> _WORK TO BE COMPLETED_: Find all lines in the listing that include the word "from", then copy them.
== DATA PROVIDED ==
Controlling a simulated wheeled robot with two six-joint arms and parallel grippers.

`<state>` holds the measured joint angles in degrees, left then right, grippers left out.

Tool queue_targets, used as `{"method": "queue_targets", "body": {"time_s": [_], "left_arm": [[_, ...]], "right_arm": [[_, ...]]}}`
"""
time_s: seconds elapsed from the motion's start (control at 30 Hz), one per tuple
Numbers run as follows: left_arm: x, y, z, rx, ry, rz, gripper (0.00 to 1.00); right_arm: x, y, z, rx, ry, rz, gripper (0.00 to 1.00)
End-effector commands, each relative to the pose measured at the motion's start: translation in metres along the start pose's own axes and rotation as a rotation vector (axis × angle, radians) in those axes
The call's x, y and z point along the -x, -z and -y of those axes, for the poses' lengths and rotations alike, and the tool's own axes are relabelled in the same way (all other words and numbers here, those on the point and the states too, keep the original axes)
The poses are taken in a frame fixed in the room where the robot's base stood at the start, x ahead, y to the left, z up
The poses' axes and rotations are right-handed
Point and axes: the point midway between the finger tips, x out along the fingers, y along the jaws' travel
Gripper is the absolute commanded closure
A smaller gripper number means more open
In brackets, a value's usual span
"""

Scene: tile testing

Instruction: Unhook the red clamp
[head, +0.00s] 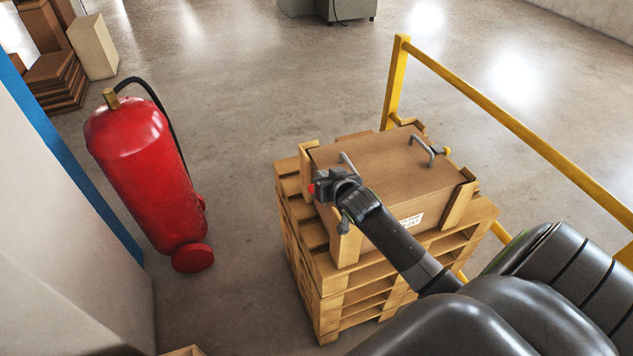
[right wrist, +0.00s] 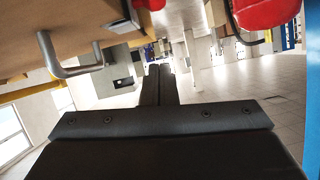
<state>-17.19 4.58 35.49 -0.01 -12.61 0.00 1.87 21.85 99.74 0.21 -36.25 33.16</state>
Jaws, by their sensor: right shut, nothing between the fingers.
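A small red part, likely the red clamp (head: 311,189), shows at the left end of the cardboard box (head: 385,160). It is mostly hidden behind my right gripper (head: 328,183). A red piece (right wrist: 152,5), likely the same clamp, is cut off by the top edge of the right wrist view. My right gripper, whose fingers (right wrist: 158,84) point away in the wrist view, is shut and empty. It is over the box's left end, close to the clamp; I cannot tell whether they touch. My left gripper is not in view.
The box has metal handles (head: 423,150) and sits between wooden corner posts on stacked pallets (head: 330,300). A yellow railing (head: 500,118) runs behind and right. A red fire extinguisher (head: 148,170) stands left, beyond clear floor. A white wall (head: 60,250) is at lower left.

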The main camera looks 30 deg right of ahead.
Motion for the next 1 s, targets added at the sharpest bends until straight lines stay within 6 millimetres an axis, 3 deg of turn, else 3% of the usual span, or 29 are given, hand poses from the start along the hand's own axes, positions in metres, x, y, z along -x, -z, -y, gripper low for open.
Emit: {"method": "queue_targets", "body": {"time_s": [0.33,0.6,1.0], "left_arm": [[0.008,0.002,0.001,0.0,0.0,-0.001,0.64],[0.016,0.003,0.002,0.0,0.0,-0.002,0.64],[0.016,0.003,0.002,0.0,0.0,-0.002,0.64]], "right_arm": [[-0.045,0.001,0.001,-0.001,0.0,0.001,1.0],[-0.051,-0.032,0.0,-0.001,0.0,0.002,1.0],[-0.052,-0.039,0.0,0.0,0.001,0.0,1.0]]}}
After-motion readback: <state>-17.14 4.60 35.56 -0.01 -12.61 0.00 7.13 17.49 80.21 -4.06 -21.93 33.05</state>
===
> _TASK RESPONSE_:
time_s: seconds elapsed from the motion's start (control at 30 Hz), one per tuple
Motion for the next 1 s, targets added at the sharpest bends until straight lines stay within 6 millimetres an axis, 3 deg of turn, else 3% of the usual span, or 29 are given, hand poses from the start along the hand's own axes, positions in metres, x, y, z along -x, -z, -y, gripper low for open.

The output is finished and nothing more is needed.